Verdade é que, apontando tanto para os vícios da decisão – sem concretizar um só dos três possíveis – quanto para eventual erro de julgamento, o Recorrente não chegou a levar avante nem uma cousa nem outra, assim na motivação, assim nas conclusões, sendo certo que estas delimitam o objeto do recurso.
Apresentou, ainda assim, uma justificação para a desistência do primigénio propósito:
«O Arguido negou, e continua a negar, a utilização destas expressões, contudo, não conseguiu demonstrar que não as utilizou, nem estava ao seu alcance faze-lo pois encontrava-se sozinho no posto da GNR

Daí o passo seguinte:
«A presente motivação terá por base o teor da douta sentença recorrida e o que na mesma ficou provado, sem que tal signifique a aceitação por parte do arguido em relação às expressões constantes dos factos provados e alegadamente utilizadas»

Tanto assim que, nas conclusões, o Recorrente argumenta, sem vislumbre de sombra, a respeito da questão de facto:
«As expressões utilizadas pelo arguido, que concretamente determinaram a sua detenção, não configuram a prática de nenhum crime, nem sequer o crime de injúrias, uma vez que nenhuma das expressões utilizadas é injuriosa» [Supra I, 3.5]

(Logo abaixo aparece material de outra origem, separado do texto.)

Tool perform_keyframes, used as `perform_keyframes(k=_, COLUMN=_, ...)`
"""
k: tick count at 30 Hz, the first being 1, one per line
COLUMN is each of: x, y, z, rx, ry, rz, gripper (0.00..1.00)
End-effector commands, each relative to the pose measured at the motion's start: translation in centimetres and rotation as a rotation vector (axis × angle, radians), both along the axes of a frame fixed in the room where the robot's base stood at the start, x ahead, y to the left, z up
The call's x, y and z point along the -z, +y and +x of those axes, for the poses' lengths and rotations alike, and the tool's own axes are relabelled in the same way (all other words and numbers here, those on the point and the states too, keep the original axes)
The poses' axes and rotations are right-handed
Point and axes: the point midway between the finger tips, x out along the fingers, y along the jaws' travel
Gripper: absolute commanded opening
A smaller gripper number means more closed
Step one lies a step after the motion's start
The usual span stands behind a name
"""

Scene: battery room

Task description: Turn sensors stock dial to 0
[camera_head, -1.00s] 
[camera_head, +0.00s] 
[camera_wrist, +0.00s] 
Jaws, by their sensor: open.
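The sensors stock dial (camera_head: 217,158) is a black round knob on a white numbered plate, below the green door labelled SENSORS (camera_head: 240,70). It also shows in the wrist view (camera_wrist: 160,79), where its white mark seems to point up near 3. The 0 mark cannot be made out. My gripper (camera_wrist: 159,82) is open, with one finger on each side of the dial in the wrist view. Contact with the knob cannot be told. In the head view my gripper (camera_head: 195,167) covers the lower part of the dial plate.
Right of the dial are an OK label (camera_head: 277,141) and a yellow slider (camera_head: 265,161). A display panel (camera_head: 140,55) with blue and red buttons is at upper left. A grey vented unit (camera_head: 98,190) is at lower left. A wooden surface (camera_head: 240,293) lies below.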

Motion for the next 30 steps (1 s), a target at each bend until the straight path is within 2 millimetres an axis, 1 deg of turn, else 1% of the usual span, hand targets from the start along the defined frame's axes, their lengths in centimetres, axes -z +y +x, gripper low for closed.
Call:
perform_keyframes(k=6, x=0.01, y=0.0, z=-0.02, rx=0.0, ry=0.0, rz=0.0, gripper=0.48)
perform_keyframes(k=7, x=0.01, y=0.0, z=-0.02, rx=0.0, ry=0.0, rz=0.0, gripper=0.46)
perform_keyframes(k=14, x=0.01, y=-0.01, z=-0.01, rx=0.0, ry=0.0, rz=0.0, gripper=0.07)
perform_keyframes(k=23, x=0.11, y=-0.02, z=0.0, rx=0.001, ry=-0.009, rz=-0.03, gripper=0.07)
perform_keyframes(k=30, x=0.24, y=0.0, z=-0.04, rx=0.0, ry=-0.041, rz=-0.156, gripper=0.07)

«O Arguido sentiu que não tinha praticado nenhum acto que justificasse a sua detenção – cujas razões de concretização nunca lhe foram explicadas – mas que uma vez concretizada, nos moldes em que ocorreu, a mesma legitimou-o a resistir e tentar impedir a consumação da detenção, também com recurso às restantes expressões a que alude a douta sentença recorrida, que mais não foram que o exercício do direito de resistência.»
Dizer, pois: inexiste questão de facto a conhecer.

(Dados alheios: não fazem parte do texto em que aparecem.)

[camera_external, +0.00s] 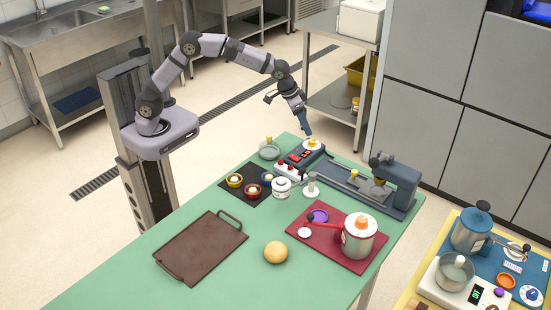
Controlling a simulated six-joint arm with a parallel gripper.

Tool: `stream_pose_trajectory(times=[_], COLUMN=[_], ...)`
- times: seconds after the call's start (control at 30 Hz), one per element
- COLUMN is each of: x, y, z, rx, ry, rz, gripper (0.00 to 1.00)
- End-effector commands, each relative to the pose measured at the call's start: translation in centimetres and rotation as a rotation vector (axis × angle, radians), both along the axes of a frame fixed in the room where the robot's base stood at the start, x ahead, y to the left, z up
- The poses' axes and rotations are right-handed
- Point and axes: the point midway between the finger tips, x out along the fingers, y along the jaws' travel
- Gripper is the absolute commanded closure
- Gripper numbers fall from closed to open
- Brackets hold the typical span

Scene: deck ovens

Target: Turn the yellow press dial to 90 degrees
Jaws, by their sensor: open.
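The yellow dial (312,142) is a small yellow knob on a round white plate, at the far end of a dark control box (299,156) with red parts, on the green table. My gripper (308,134) points down from above, with its fingertips right at the yellow knob. It is open; whether the fingers touch the knob or stand just around it cannot be told at this size. The knob's pointer angle and any marks on the plate are too small to read, and the fingers partly cover it.
Beside the box stands a dark grey press (397,180) with a small yellow knob on its base. A black mat (233,194) with small bowls, a white jar (281,188) and a red tray (300,233) with a pot are nearer. The table's left front (130,265) is clear.

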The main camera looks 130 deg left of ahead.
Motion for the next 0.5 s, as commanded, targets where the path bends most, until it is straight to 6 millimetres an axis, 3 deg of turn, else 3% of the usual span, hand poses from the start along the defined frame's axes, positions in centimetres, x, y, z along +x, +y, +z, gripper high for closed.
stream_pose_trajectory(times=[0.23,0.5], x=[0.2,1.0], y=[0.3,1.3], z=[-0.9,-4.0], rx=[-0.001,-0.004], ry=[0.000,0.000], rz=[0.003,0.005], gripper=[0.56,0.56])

2.2 Ilegitimidade da ordem de detenção/direito de resistência

No propósito de justificar um direito de resistência a ordem ilegítima, o Recorrente assenta a sua argumentação na ilegitimidade da detenção.

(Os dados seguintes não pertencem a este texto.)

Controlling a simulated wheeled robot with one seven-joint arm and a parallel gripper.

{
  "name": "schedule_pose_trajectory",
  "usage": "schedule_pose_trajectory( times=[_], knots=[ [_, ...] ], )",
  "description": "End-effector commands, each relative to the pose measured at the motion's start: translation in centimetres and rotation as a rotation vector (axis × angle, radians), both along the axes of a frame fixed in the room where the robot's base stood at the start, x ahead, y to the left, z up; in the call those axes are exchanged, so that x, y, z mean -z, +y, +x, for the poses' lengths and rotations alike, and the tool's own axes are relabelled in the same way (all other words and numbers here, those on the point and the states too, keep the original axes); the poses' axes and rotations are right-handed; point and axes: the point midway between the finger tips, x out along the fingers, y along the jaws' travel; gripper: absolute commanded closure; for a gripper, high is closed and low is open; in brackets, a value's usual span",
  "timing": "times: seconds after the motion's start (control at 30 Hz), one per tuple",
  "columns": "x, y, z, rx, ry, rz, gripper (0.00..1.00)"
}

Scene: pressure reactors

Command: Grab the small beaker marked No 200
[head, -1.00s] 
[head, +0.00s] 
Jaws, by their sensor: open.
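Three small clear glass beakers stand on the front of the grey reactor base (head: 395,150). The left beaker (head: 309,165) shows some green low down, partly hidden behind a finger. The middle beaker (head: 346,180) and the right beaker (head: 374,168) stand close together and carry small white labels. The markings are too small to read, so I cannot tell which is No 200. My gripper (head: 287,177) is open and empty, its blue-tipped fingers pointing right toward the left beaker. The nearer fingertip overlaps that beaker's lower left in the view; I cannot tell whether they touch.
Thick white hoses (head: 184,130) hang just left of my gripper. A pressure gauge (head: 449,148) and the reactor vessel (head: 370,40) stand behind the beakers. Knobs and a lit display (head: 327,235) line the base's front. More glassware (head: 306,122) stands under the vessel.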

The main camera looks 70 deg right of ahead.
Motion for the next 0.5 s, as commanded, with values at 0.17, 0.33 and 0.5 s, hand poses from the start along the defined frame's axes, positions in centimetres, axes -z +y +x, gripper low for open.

Detenção ilegítima porquê?
Explica o recorrente:
«Resulta dos factos considerados provados que quando o Arguido se cruzou no corredor com o guarda C….. lhe terá dito:
Vou-me embora, não tenho tempo para esta merda.”
Decorre também da douta sentença recorrida (cfr. pontos 2 e 3 dos factos provados), que feita esta afirmação, o Arguido foi advertido pelo agente para moderar a linguagem sob pena de ser detido, e na sequência da “ameaça” de detenção o mesmo terá afirmado: “eu falo como quero e quero que vocês se fodam”, “sou detido mas é o caralho” (ponto 3 dos factos provados).»
«Na sequência da utilização das expressões supra transcritas, o Arguido recebeu voz de detenção e foi efectivamente detido»
Ora,
«O arguido sabia que não podia ser detido por manifestar a intenção de abandonar o local, mesmo utilizando expressões que nada abonam a favor do seu nível de educação, porque reveladoras da ausência da mesma, mas também, indelicadeza, falta de polidez e grosseria, no entanto, salvo o devido respeito, sem qualquer conotação de carácter penal
Porém, a incorrecção das palavras usadas não justificava a detenção. Pois:
«Face ao sucedido, designadamente, face à utilização das expressões já referidas por parte do arguido, será que estavam reunidos os pressupostos susceptíveis de conferirem legitimidade para ordenar a detenção do Arguido?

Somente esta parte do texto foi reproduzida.